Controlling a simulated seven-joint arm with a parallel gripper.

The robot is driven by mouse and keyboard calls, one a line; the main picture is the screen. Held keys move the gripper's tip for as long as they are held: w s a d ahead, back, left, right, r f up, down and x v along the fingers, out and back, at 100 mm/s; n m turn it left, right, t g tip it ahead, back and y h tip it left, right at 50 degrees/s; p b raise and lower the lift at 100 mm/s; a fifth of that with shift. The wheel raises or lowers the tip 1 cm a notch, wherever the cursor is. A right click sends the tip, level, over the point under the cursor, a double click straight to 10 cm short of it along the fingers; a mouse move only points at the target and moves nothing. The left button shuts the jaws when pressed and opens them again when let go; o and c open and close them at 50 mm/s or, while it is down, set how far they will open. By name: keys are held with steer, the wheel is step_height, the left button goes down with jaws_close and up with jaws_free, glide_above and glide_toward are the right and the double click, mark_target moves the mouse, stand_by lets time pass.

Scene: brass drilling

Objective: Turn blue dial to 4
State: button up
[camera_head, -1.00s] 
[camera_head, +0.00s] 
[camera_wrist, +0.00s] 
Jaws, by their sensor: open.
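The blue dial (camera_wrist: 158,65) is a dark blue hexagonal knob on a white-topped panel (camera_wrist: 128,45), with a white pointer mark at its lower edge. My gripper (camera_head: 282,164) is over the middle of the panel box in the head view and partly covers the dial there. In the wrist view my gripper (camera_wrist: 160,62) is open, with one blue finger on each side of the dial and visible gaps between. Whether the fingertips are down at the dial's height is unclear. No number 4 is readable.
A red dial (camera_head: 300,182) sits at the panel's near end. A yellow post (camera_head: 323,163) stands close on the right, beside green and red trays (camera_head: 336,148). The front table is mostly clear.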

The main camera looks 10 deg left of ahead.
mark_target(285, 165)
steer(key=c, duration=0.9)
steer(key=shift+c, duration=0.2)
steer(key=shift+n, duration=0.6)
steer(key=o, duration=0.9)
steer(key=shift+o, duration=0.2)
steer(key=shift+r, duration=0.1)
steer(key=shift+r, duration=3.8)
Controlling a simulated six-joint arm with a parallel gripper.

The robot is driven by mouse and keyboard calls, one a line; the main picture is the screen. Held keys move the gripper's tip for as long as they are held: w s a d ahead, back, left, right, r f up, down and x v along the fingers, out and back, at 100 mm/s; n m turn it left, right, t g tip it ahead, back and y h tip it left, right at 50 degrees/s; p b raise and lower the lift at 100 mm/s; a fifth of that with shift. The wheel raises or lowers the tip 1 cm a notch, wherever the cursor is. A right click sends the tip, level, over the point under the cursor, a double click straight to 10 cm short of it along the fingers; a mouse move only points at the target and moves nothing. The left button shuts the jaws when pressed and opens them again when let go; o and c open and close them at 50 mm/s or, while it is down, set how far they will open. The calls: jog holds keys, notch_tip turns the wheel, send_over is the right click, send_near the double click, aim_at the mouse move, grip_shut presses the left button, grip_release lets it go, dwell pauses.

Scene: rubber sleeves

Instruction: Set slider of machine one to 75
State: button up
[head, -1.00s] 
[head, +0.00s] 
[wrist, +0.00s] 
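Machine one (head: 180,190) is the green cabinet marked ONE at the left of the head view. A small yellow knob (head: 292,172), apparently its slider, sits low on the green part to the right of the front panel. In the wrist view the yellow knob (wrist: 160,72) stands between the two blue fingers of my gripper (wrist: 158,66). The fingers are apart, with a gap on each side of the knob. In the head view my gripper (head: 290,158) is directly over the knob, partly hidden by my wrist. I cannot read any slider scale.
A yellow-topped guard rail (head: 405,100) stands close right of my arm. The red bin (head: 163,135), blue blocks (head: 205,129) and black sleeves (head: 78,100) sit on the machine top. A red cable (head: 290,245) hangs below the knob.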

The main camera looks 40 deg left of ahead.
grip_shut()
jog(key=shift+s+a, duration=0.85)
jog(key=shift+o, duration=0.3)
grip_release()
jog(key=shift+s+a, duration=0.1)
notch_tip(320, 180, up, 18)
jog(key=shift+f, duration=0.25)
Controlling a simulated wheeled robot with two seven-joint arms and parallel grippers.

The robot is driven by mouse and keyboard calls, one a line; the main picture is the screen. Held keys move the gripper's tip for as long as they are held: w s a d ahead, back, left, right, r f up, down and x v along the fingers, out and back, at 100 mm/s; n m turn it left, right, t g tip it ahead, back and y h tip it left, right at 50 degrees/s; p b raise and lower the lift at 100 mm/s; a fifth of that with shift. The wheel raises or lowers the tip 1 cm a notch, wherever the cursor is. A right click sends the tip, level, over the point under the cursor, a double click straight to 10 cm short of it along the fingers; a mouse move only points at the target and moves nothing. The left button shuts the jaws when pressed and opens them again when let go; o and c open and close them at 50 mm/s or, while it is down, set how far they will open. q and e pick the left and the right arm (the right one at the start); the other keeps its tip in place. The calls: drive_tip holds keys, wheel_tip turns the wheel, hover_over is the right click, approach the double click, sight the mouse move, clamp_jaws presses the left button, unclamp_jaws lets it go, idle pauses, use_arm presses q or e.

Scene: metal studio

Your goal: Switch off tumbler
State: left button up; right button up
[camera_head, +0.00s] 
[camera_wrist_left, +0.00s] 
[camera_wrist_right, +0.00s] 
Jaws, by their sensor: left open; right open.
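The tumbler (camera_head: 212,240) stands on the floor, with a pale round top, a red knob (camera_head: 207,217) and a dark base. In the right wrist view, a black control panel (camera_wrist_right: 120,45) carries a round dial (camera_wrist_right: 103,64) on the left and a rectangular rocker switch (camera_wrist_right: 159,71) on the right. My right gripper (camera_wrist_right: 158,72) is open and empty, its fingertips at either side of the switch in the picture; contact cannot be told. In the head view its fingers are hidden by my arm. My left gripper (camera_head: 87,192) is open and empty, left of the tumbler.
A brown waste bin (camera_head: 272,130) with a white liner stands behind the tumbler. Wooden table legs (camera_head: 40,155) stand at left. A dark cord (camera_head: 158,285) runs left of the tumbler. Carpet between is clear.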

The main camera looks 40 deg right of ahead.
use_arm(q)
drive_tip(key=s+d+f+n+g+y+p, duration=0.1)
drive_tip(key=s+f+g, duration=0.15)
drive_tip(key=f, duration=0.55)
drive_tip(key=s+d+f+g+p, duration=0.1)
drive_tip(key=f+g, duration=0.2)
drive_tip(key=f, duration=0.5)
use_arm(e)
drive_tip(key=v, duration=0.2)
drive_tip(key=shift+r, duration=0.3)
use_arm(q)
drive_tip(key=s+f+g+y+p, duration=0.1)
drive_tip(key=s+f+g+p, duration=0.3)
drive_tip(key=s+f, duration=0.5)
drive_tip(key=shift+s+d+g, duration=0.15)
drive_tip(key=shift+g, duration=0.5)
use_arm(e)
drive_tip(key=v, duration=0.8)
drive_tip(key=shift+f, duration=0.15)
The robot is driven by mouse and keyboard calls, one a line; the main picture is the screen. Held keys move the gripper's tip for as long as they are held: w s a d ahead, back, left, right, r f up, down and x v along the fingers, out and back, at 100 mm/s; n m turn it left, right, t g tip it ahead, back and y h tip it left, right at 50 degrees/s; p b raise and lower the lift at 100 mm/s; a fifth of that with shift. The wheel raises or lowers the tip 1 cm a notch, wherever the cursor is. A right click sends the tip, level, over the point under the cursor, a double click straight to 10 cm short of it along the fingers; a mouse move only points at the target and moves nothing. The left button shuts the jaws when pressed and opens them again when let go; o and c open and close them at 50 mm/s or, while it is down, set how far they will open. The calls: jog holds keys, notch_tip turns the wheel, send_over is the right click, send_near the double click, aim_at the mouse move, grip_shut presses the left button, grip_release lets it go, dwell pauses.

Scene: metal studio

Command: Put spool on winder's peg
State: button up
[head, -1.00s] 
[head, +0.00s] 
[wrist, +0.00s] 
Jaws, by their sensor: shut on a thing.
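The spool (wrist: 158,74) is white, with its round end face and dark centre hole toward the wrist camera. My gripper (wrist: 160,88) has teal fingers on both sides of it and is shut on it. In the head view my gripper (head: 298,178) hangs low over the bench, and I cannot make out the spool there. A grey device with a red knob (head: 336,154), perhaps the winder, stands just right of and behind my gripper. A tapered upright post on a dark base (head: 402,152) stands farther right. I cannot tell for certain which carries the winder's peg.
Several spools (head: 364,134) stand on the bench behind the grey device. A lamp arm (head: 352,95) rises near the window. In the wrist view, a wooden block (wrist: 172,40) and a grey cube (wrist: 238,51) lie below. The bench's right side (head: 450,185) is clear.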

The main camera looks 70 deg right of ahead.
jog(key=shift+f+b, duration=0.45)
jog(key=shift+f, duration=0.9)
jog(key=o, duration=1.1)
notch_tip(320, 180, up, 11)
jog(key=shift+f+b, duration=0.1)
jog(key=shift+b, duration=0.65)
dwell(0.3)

## Short task
Scan the lines for the string "Scene". Copy out each line that matches.

## Written response
Scene: brass drilling
Scene: rubber sleeves
Scene: metal studio
Scene: metal studio

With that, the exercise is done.